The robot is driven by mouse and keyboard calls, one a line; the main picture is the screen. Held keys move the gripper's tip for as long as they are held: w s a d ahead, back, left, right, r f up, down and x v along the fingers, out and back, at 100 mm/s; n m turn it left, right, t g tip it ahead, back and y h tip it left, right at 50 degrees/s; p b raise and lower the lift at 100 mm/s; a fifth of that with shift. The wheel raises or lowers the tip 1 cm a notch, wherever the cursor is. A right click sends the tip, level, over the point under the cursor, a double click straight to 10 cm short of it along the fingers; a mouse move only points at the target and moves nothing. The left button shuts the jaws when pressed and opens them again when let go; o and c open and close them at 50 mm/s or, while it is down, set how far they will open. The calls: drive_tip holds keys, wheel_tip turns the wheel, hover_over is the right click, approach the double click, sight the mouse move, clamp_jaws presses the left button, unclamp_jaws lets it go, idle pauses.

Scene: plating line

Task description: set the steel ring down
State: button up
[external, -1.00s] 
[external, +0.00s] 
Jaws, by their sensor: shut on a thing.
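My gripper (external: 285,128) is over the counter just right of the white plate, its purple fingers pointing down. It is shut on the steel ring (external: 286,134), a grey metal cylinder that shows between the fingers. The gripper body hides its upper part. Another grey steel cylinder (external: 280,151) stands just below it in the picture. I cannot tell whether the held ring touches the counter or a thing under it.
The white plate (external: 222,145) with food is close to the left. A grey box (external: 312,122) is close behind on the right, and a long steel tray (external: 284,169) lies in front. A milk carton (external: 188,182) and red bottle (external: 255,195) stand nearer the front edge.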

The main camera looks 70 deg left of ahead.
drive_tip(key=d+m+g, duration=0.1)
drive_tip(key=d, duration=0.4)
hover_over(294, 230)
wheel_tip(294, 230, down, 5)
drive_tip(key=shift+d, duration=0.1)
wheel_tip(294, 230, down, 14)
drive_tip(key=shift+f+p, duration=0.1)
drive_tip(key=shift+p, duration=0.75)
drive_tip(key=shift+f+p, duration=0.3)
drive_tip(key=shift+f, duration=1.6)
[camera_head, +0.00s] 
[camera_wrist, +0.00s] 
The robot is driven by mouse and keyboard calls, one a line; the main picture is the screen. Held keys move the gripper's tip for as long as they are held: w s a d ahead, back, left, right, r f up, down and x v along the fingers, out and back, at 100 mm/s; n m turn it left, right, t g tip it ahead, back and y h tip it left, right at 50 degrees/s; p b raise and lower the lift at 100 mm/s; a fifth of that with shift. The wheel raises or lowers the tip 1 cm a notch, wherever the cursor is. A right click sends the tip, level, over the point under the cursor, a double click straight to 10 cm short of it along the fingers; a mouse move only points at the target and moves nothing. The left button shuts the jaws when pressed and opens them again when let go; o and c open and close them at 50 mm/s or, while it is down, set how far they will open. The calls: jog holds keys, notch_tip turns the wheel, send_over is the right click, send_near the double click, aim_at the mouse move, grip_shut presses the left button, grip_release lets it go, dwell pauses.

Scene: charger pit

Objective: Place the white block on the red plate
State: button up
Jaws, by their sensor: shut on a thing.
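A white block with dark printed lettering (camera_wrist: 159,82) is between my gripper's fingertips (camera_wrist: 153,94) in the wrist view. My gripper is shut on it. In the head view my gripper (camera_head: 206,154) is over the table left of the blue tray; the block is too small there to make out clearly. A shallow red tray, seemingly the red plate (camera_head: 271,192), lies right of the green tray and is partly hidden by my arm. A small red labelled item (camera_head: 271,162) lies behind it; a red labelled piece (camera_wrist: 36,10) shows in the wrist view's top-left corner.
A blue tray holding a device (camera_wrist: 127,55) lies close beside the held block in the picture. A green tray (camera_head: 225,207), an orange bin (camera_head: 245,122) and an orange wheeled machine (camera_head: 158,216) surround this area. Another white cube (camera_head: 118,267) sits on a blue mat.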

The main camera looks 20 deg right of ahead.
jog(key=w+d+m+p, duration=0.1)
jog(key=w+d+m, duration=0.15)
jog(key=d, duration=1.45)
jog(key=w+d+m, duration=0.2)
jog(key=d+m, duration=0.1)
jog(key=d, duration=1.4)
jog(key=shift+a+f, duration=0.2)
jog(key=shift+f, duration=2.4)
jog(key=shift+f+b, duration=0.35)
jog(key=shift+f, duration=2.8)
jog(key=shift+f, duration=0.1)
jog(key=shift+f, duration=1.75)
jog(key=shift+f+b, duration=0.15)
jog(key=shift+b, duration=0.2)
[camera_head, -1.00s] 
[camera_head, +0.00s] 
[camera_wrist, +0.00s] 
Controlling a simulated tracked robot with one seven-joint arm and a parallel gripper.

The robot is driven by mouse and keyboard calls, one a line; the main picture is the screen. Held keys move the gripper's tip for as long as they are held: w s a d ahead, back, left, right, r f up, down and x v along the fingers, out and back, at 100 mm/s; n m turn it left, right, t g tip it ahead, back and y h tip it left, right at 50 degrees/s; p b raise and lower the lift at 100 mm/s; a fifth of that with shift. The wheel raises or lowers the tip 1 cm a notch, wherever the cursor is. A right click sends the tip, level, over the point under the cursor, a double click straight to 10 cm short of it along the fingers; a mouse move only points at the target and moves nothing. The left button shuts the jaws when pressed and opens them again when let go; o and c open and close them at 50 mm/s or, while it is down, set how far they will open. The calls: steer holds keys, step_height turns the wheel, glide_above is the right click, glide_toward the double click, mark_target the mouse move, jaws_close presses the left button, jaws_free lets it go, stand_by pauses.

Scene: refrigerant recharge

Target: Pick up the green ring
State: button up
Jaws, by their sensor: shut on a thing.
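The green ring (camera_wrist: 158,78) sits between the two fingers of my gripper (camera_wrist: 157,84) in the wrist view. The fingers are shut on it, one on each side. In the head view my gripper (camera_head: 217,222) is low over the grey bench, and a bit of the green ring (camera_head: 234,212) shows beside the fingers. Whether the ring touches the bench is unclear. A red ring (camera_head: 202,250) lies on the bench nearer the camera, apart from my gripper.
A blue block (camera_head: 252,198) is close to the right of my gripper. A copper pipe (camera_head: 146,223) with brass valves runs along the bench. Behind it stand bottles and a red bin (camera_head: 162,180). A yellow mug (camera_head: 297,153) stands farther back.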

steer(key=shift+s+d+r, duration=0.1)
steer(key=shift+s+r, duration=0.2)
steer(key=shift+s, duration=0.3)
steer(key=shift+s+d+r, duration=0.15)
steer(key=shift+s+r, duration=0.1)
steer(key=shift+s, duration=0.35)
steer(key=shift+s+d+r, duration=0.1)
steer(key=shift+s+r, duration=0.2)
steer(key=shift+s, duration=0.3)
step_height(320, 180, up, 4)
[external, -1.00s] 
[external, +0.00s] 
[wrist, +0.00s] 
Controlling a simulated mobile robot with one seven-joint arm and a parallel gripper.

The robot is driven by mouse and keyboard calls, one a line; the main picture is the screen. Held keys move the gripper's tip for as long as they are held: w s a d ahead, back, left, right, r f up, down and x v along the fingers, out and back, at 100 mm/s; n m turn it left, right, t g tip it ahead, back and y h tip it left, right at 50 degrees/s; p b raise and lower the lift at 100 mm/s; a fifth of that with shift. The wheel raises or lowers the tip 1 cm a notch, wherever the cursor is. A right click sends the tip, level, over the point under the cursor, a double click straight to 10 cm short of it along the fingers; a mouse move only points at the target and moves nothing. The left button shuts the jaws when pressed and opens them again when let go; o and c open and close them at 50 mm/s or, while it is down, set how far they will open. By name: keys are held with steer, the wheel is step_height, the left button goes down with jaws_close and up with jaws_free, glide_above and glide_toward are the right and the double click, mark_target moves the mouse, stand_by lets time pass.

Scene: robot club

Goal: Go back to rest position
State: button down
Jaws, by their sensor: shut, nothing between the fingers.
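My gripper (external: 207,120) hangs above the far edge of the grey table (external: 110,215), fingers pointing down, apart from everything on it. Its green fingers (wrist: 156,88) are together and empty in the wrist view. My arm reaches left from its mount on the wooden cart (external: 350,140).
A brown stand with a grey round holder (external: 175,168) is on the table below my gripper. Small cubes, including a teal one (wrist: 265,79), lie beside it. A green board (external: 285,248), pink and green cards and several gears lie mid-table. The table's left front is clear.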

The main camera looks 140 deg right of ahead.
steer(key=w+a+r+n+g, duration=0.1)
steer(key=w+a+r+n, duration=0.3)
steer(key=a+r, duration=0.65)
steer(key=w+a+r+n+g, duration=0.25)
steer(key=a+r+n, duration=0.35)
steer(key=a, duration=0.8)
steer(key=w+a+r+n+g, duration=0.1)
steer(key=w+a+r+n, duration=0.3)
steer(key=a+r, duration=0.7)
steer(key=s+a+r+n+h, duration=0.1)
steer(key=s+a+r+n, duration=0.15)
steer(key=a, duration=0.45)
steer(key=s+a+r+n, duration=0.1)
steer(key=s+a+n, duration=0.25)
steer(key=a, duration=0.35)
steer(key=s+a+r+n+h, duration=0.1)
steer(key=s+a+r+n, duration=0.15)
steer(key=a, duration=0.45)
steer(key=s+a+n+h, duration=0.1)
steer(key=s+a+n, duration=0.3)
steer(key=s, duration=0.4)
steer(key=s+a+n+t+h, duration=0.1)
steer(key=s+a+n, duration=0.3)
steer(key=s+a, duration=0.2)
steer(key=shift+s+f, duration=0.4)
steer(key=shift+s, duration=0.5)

########################################

▸ What is required:
All lines that include "Scene" are to be gathered and copied.

▸ Reply:
Scene: plating line
Scene: charger pit
Scene: refrigerant recharge
Scene: robot club

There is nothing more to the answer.